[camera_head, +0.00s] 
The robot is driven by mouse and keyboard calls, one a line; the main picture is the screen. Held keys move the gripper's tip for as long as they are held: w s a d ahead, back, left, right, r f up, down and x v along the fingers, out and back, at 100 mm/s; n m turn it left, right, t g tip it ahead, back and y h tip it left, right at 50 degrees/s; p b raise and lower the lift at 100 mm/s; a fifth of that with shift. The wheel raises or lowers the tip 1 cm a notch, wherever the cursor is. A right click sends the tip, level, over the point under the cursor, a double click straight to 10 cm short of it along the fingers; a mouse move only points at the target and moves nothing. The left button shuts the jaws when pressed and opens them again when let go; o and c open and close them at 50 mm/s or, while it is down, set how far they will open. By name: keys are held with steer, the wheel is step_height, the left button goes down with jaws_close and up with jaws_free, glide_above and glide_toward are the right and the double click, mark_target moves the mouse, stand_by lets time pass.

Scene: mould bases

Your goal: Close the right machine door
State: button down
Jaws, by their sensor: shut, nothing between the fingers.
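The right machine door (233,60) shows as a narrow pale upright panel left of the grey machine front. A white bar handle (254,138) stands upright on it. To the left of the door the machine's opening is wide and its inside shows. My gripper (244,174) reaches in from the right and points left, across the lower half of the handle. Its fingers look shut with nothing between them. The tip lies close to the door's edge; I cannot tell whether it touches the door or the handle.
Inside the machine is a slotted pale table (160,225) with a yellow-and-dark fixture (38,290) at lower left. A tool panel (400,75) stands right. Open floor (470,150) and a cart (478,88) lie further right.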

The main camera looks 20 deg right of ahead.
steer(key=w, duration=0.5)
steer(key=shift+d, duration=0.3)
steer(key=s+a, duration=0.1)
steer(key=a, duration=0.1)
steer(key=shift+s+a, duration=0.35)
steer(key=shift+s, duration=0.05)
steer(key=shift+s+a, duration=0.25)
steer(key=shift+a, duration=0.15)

_ _ _ _ _ _ _

Copy the material above, line for line.

[camera_head, +0.00s] 
The robot is driven by mouse and keyboard calls, one a line; the main picture is the screen. Held keys move the gripper's tip for as long as they are held: w s a d ahead, back, left, right, r f up, down and x v along the fingers, out and back, at 100 mm/s; n m turn it left, right, t g tip it ahead, back and y h tip it left, right at 50 degrees/s; p b raise and lower the lift at 100 mm/s; a fifth of that with shift. The wheel raises or lowers the tip 1 cm a notch, wherever the cursor is. A right click sends the tip, level, over the point under the cursor, a double click straight to 10 cm short of it along the fingers; a mouse move only points at the target and moves nothing. The left button shuts the jaws when pressed and opens them again when let go; o and c open and close them at 50 mm/s or, while it is down, set how far they will open. By name: keys are held with steer, the wheel is step_height, the left button goes down with jaws_close and up with jaws_free, glide_above and glide_toward are the right and the double click, mark_target moves the mouse, stand_by lets time pass.

Scene: mould bases

Your goal: Close the right machine door
State: button down
Jaws, by their sensor: shut, nothing between the fingers.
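The right machine door (233,60) shows as a narrow pale upright panel left of the grey machine front. A white bar handle (254,138) stands upright on it. To the left of the door the machine's opening is wide and its inside shows. My gripper (244,174) reaches in from the right and points left, across the lower half of the handle. Its fingers look shut with nothing between them. The tip lies close to the door's edge; I cannot tell whether it touches the door or the handle.
Inside the machine is a slotted pale table (160,225) with a yellow-and-dark fixture (38,290) at lower left. A tool panel (400,75) stands right. Open floor (470,150) and a cart (478,88) lie further right.

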The main camera looks 20 deg right of ahead.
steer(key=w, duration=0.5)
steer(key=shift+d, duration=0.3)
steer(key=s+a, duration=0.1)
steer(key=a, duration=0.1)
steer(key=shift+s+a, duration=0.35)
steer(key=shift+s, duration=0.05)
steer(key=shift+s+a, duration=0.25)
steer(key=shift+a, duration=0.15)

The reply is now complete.